The input:
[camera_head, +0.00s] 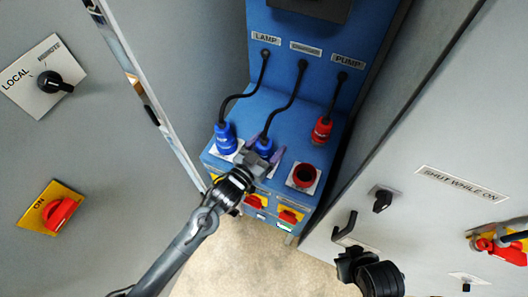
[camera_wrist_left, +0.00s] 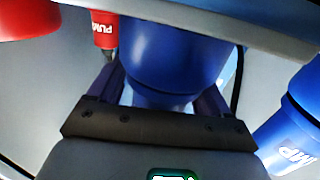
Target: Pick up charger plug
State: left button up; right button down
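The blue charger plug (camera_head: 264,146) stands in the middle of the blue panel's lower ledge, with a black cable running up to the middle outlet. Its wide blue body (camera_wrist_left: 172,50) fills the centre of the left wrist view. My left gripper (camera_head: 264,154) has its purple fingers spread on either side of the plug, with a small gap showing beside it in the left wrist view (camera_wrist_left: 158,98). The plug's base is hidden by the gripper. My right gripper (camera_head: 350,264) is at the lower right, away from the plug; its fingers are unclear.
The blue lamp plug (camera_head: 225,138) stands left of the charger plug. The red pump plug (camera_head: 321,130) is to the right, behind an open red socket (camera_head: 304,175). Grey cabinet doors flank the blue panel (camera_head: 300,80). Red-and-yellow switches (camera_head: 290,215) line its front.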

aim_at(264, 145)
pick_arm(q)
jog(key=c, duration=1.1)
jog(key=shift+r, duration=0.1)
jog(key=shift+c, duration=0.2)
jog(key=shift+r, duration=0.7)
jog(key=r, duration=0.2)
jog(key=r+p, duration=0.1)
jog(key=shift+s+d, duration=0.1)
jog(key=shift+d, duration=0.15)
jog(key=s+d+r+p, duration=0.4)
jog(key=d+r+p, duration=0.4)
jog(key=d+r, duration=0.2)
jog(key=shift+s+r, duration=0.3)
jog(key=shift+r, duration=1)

--

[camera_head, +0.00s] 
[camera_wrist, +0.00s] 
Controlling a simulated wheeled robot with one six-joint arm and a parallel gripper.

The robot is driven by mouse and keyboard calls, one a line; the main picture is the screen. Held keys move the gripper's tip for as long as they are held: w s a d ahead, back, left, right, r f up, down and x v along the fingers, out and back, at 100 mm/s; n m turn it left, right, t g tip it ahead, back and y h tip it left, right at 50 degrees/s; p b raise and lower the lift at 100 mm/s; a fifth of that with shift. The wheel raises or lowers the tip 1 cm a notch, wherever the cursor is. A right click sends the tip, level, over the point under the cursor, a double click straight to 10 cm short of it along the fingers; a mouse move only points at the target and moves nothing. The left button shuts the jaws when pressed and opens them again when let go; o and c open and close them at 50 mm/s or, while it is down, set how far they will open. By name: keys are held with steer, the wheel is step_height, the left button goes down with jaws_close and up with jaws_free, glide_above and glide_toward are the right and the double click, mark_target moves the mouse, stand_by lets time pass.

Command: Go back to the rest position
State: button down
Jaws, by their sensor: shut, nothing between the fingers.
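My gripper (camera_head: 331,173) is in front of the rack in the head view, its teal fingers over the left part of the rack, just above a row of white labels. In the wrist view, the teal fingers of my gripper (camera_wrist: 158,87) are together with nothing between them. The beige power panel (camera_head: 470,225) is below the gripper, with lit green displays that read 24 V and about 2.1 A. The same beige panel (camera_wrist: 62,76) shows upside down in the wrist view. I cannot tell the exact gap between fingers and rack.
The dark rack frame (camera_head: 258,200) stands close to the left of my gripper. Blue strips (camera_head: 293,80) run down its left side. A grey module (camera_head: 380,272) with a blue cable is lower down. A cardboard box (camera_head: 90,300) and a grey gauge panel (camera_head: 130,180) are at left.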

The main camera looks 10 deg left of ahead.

--

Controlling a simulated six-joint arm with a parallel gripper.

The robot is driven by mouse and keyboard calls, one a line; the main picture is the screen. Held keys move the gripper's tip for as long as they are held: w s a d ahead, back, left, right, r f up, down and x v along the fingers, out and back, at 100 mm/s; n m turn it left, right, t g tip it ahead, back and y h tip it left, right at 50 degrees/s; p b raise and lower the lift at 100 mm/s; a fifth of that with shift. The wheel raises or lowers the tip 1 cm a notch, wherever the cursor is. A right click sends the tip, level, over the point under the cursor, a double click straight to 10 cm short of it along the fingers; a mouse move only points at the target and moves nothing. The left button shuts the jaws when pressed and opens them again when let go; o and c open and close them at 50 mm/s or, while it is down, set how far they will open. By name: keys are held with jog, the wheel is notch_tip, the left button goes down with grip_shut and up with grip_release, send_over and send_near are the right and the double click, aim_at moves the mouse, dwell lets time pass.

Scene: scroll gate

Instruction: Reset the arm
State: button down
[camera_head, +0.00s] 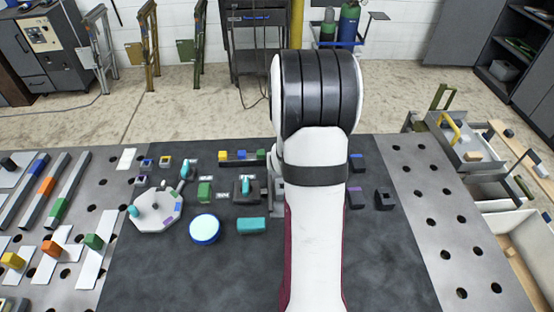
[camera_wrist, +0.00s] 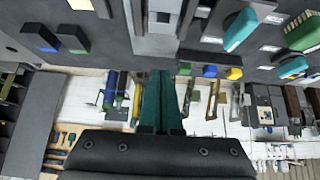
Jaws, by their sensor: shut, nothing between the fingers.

Problem to work on: Copy exactly the stretch of lines that starts at the line holding "[camera_wrist_left, +0.00s]" and ends at the line holding "Target: Pick up charger plug". Drop the pictures.

Result:
[camera_wrist_left, +0.00s] 
Target: Pick up charger plug

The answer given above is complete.